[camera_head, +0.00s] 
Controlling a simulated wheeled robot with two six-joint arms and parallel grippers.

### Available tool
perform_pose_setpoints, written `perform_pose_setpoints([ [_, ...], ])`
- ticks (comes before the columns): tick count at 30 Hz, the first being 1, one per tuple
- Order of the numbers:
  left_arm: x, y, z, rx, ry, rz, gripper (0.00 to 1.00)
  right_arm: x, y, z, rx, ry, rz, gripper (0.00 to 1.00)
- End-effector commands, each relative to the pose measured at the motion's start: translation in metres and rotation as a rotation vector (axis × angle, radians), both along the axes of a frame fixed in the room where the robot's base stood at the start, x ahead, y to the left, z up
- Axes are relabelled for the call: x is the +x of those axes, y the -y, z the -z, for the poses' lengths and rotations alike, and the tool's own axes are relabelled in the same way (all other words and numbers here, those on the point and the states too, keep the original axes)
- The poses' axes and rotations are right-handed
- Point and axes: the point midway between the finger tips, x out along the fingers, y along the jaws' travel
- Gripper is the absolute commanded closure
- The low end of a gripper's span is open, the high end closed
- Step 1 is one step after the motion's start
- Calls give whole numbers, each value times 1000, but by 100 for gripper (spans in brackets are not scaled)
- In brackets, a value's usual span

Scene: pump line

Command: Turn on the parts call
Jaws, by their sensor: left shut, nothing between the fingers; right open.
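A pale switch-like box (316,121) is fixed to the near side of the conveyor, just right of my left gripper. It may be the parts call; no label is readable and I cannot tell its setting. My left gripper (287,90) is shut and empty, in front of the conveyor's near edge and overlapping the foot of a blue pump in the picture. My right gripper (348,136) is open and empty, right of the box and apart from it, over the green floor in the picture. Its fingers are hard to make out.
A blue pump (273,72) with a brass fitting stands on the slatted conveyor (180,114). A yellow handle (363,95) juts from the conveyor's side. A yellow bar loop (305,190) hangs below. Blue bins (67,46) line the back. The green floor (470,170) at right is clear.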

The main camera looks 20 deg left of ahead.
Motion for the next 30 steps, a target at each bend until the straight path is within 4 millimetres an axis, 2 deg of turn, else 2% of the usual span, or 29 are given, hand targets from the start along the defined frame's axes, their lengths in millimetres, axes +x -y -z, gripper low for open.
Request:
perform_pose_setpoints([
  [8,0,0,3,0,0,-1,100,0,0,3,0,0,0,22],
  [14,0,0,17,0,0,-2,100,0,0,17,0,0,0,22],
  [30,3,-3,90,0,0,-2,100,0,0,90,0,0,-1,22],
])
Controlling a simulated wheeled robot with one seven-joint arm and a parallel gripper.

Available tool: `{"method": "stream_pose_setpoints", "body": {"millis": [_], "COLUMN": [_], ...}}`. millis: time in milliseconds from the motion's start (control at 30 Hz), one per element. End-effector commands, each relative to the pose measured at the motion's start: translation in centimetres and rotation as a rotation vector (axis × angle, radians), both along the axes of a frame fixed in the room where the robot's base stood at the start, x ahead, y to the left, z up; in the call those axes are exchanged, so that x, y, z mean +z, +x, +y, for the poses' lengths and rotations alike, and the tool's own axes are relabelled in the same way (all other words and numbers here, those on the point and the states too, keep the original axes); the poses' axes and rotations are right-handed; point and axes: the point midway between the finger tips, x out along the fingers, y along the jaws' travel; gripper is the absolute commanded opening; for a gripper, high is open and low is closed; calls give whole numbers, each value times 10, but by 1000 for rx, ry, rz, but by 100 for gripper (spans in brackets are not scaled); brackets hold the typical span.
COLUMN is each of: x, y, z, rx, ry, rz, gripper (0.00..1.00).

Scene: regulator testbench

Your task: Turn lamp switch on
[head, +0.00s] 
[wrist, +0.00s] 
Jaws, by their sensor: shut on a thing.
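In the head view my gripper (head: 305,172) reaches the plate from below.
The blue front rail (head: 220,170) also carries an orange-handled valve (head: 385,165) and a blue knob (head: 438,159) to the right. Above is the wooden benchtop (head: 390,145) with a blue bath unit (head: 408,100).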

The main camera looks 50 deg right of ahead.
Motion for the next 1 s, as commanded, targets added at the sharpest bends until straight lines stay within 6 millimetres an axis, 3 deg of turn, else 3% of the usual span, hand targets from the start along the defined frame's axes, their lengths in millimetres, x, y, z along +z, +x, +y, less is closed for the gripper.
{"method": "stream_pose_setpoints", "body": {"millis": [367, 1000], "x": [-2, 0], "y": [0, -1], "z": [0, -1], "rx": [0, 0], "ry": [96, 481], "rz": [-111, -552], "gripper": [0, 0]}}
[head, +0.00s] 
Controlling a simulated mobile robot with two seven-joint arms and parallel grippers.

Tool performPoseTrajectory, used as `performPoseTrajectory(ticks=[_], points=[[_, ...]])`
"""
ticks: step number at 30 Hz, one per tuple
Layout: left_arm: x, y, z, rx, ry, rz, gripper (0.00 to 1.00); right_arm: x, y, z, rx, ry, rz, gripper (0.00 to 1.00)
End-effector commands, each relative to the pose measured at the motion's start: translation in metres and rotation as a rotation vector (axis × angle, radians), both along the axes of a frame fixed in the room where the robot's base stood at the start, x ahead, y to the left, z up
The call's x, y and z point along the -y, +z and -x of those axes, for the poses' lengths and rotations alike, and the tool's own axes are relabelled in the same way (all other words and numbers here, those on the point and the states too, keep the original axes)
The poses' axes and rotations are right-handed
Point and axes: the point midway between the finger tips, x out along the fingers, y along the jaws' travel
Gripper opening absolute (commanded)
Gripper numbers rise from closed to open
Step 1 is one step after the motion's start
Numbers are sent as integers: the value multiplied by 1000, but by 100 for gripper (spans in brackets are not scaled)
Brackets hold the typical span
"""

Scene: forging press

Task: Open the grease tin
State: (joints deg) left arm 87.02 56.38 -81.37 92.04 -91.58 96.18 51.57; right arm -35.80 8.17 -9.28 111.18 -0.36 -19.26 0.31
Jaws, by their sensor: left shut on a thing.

++++++

Task description: Tally the lines in the listing that hold "main" and report the number alone.

Solution to this problem: 2